Die erste Pride Parade in Riga fand 2005 statt. 70 Teilnehmer standen 3 000 Gegendemonstranten gegenüber.

Unstrittig ist, dass sich einiges verbessert hat. Die erste Pride Parade in Riga fand im Jahr 2005 statt, ein Jahr nach dem EU-Beitritt. Der Ministerpräsident Kalvītis sprach sich damals öffentlich dagegen aus. Riga solle »nicht für so etwas werben«, sagte er, es sei inakzeptabel, dass »sexuelle Minderheiten im Herzen von Riga« eine Parade aufführen. Die gerade einmal 70 Teilnehmer der Pride standen 3 000 Gegendemonstranten gegenüber, die sie mit Eiern und Tomaten bewarfen. Doch ans Aufgeben dachte niemand. Kurz darauf gründete sich die NGO Mozaīka, bis heute eine der wichtigsten Gruppen für LGBT-Rechte in Lettland, die seither jedes Jahr die Pride mitveranstaltet.

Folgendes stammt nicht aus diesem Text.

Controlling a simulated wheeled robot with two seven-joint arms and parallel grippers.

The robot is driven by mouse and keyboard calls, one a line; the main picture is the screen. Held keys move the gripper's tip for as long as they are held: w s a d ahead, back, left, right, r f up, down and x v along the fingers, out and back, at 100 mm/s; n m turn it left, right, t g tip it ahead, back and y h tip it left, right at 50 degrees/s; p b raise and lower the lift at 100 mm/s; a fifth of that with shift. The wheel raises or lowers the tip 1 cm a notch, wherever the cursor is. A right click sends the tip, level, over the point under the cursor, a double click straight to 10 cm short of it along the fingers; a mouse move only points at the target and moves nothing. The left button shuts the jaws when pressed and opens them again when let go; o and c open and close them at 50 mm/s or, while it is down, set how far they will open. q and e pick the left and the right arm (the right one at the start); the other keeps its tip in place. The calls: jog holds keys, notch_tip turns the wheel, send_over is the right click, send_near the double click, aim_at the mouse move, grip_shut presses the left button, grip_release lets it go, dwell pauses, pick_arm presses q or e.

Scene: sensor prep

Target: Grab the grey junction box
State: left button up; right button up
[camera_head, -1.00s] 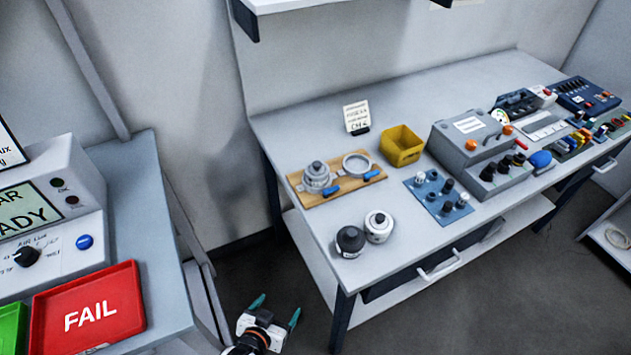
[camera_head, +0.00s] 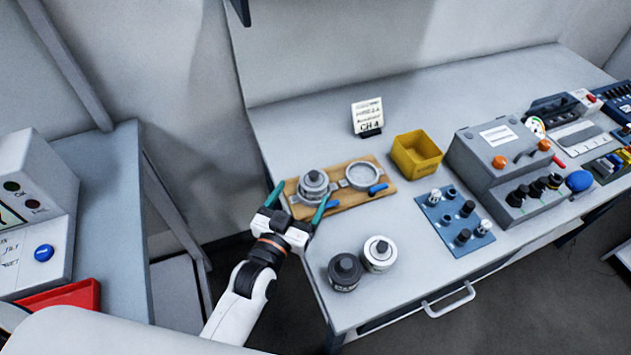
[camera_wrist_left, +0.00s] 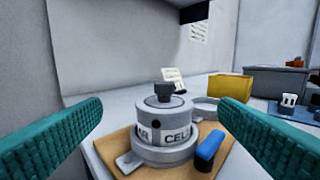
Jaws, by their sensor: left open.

2006 fand im Rahmen der Pride ein ökumenischer Gottesdienst statt. Die Teilnehmer wurden mit Eiern und Exkrementen beworfen. Erneut waren die Gegendemonstranten in großer Überzahl, vor allem konservative Christen von der russisch-orthodoxen und der katholischen Kirche. Aber jedes Jahr ging man wieder auf die Straße. Und langsam, so erzählt Kristīne Garina, eine der Gründerinnen und heutige Vorstandsvorsitzende von Mozaīka, der Jungle World, habe sich das Zahlenverhältnis von Pride-Teilnehmern und Gegendemonstranten zu drehen begonnen. Inzwischen laufen meh­rere Tausend bei der Pride mit, der Gegenprotest ist deutlich kleiner. Irgendwann hätten die Kirchen aufgehört, zum Gegenprotest aufzurufen, so Garina. Heute seien es vor allem rechte Na­tionalisten, die demonstrierten, sowohl lettische Nationalisten wie auch Gruppen der russischsprachigen Minderheit – wohl das einzige Thema, bei dem diese Gruppen zusammenfinden.

Die NGO Mozaīka setzt sich für Rechte aller sexueller Minderheiten ein, kämpft gegen Stigmatisierung, für einen bessere Versorgung von HIV-Erkrankten und für das Recht von Trans-Personen auf medizinische Behandlung. Ihr wichtigstes Anliegen derzeit ist ein Gesetz für die gleichgeschlecht­liche Partnerschaft. Ein Entwurf liegt derzeit dem Parlament vor. Es könnte bald verabschiedet werden, sagt Garina, aber dass es eine Mehrheit findet, sei nicht garantiert.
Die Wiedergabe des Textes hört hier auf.